Friday, 6 March 2026

Real war and culture war

Much of the news of the last fortnight has been pushed into the background by last weekend’s US-Israel attack on Iran and the regional conflict it has engendered. Where this will end is unclear, not least since it has no coherent aims. That is mainly well beyond the scope of this blog, but there are plenty of connections with Brexit and Brexitism.

Post-Brexit geo-politics

One is just that, as with Greenland, Venezuela and Ukraine, not to mention climate change and tariff wars, it is yet another example of an international crisis where the UK’s position and interests are far closer to those of countries like France and Germany, and the EU generally, than to the US. Indeed, as regards Iran, specifically, that has been obvious since Trump pulled out of the nuclear deal in 2018. Now, however the conflict proceeds, it is almost inevitable that the EU and the UK will face common challenges in living with its aftermath which, if only for geographical reasons, will impinge far more on the European continent than on the US. As such, the crisis is a reminder of the fundamental strategic incongruity of Brexit.

It also, again as with other crises, provides a further illustration of the additional pressures Brexit places on the UK in its attempt to navigate around Trump’s capriciousness, spite, and bullying. As Guardian columnist Rafael Behr argued, there are no good options for Keir Starmer in this situation. Nor would there be for any other Prime Minister. I don’t, however, entirely agree with Behr that Starmer’s response pleases nobody. Personally, I think he has handled it as well as anyone could and many commentators, including Financial Times columnist Janan Ganesh (£), have said something similar.

Rather, the point is that Starmer is now so beleaguered that his many opponents are unwilling to give him any credit at all, or even to acknowledge that there are any difficulties or dilemmas for the UK. And even amongst those who are willing to acknowledge those difficulties, his position means he has very little goodwill or political capital to draw upon. Thus there are at least hints in the opinion polls so far that the public support the way the war is being handled whilst thinking that Starmer is handling it badly.

The Brexit imprint

The particular way that the domestic discussion has played out so far also bears the imprint of Brexit and Brexitism. There are many nuances to this, but in very broad terms public opinion polls show that the supporters of Reform and the Conservatives are considerably more likely to favour allowing the US to use UK bases to attack Iran than those of Labour, the Greens and the LibDems. Certainly the leaders of the former two parties castigated Starmer for not initially agreeing to such usage, as well as for being supposedly deficient, or at least dilatory, in protecting British military installations and assets in the conflict region.

Amongst the nuances, one of the more interesting is that, unlike Farage and Reform, Rupert Lowe and his new Restore Britain party are opposed to all UK involvement in the conflict (warning: links to the X cesspit where Lowe has found his natural home). This reflects a longstanding tension within the nationalist right between jingoistic bellicosity and isolationism, and in the past Farage, too, has been sceptical about UK military interventionism. Now this has become a new front in the growing schism, discussed in my previous post, between Reform and the even more extreme, or at least more openly extreme, far-right groups such as Lowe’s.

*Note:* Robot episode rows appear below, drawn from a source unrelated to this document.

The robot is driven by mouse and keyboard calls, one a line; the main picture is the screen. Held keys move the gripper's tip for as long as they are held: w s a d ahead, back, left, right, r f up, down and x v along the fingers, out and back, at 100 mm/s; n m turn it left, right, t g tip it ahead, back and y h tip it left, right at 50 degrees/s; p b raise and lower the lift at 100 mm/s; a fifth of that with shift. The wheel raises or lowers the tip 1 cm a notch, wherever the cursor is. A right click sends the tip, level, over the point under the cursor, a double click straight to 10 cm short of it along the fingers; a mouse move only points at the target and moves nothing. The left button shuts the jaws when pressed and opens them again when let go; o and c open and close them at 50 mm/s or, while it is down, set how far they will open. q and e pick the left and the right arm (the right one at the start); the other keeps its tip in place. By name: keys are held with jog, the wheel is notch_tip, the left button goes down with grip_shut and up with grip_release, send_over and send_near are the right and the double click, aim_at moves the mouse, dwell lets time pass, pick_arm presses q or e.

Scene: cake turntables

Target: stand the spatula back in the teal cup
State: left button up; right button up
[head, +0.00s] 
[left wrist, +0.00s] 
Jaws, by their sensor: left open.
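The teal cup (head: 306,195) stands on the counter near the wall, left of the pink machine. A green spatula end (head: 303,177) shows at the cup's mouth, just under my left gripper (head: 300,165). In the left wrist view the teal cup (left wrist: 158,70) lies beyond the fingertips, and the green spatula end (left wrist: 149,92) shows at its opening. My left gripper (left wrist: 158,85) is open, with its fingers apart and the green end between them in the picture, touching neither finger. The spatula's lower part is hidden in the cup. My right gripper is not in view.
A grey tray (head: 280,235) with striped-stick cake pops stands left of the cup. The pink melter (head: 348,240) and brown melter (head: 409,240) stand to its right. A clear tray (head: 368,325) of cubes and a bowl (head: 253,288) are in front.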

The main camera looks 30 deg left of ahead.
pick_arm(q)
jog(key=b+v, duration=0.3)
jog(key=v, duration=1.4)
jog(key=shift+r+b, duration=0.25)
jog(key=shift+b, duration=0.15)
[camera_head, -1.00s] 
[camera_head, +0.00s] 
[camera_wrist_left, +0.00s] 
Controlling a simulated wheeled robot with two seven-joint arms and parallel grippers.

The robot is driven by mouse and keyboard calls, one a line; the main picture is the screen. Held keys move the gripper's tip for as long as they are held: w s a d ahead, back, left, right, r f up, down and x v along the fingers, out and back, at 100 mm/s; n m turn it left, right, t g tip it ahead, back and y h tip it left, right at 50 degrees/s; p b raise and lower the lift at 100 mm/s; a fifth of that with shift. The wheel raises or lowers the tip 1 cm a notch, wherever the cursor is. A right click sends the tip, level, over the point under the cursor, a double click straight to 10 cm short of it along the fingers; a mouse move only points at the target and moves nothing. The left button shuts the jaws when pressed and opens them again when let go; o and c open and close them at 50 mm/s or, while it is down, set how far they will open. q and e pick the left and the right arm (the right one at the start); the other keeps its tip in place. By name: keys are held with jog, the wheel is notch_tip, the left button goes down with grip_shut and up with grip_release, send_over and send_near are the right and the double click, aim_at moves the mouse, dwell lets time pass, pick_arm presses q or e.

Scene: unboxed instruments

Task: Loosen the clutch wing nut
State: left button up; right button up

Of course, exactly the same tension exists in the US right, with Trump and the MAGA movement having in the past abjured such entanglements, especially in the Middle East. Trump’s new-found willingness for military adventurism has many explanations, including, I suspect, egotistical pleasure. But perhaps the key point is that what he and MAGA most objected to was the doctrine of ‘liberal interventionism’, which even in its least defensible manifestations had, or at least attempted to create, the façade of moral justification.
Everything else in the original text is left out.